What you will do -
Write the material out again exactly.

Data section -
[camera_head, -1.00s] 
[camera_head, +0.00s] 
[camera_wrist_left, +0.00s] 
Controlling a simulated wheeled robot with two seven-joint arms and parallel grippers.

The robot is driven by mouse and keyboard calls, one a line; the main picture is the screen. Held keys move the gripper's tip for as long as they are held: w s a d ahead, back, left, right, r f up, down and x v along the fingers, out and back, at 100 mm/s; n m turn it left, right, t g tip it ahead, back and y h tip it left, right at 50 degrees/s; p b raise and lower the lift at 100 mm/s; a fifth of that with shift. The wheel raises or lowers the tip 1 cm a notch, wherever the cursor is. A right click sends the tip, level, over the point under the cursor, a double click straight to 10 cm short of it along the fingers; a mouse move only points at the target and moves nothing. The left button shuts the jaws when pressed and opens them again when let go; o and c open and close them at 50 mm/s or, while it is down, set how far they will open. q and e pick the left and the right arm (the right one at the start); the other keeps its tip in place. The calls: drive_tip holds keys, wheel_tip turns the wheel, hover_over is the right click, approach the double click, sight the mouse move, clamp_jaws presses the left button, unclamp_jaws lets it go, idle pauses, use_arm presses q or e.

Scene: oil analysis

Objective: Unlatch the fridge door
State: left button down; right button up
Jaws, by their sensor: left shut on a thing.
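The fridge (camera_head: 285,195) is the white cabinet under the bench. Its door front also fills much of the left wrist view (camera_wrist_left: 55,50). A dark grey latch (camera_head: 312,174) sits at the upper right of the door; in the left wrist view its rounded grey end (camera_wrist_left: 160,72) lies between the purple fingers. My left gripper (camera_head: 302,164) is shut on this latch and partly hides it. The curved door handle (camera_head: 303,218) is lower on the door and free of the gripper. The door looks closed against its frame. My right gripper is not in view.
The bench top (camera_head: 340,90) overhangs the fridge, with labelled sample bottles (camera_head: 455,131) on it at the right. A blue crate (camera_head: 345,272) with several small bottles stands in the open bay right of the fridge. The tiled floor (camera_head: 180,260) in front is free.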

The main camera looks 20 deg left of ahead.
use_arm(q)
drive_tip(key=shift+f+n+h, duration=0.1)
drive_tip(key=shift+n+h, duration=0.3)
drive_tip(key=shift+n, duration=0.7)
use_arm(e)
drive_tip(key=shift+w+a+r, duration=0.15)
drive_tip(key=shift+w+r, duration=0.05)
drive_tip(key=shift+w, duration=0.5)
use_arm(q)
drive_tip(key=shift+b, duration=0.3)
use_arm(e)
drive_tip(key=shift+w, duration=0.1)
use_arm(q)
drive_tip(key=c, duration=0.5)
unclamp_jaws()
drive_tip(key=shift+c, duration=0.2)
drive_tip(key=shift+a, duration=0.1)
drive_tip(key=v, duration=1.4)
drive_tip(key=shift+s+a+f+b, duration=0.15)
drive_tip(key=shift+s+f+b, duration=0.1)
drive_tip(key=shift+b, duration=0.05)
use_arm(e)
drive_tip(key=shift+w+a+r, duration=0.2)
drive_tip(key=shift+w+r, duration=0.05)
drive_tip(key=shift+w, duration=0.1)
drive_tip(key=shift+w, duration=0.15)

Solution below -
[camera_head, -1.00s] 
[camera_head, +0.00s] 
[camera_wrist_left, +0.00s] 
Controlling a simulated wheeled robot with two seven-joint arms and parallel grippers.

The robot is driven by mouse and keyboard calls, one a line; the main picture is the screen. Held keys move the gripper's tip for as long as they are held: w s a d ahead, back, left, right, r f up, down and x v along the fingers, out and back, at 100 mm/s; n m turn it left, right, t g tip it ahead, back and y h tip it left, right at 50 degrees/s; p b raise and lower the lift at 100 mm/s; a fifth of that with shift. The wheel raises or lowers the tip 1 cm a notch, wherever the cursor is. A right click sends the tip, level, over the point under the cursor, a double click straight to 10 cm short of it along the fingers; a mouse move only points at the target and moves nothing. The left button shuts the jaws when pressed and opens them again when let go; o and c open and close them at 50 mm/s or, while it is down, set how far they will open. q and e pick the left and the right arm (the right one at the start); the other keeps its tip in place. The calls: drive_tip holds keys, wheel_tip turns the wheel, hover_over is the right click, approach the double click, sight the mouse move, clamp_jaws presses the left button, unclamp_jaws lets it go, idle pauses, use_arm presses q or e.

Scene: oil analysis

Objective: Unlatch the fridge door
State: left button down; right button up
Jaws, by their sensor: left shut on a thing.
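The fridge (camera_head: 285,195) is the white cabinet under the bench. Its door front also fills much of the left wrist view (camera_wrist_left: 55,50). A dark grey latch (camera_head: 312,174) sits at the upper right of the door; in the left wrist view its rounded grey end (camera_wrist_left: 160,72) lies between the purple fingers. My left gripper (camera_head: 302,164) is shut on this latch and partly hides it. The curved door handle (camera_head: 303,218) is lower on the door and free of the gripper. The door looks closed against its frame. My right gripper is not in view.
The bench top (camera_head: 340,90) overhangs the fridge, with labelled sample bottles (camera_head: 455,131) on it at the right. A blue crate (camera_head: 345,272) with several small bottles stands in the open bay right of the fridge. The tiled floor (camera_head: 180,260) in front is free.

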The main camera looks 20 deg left of ahead.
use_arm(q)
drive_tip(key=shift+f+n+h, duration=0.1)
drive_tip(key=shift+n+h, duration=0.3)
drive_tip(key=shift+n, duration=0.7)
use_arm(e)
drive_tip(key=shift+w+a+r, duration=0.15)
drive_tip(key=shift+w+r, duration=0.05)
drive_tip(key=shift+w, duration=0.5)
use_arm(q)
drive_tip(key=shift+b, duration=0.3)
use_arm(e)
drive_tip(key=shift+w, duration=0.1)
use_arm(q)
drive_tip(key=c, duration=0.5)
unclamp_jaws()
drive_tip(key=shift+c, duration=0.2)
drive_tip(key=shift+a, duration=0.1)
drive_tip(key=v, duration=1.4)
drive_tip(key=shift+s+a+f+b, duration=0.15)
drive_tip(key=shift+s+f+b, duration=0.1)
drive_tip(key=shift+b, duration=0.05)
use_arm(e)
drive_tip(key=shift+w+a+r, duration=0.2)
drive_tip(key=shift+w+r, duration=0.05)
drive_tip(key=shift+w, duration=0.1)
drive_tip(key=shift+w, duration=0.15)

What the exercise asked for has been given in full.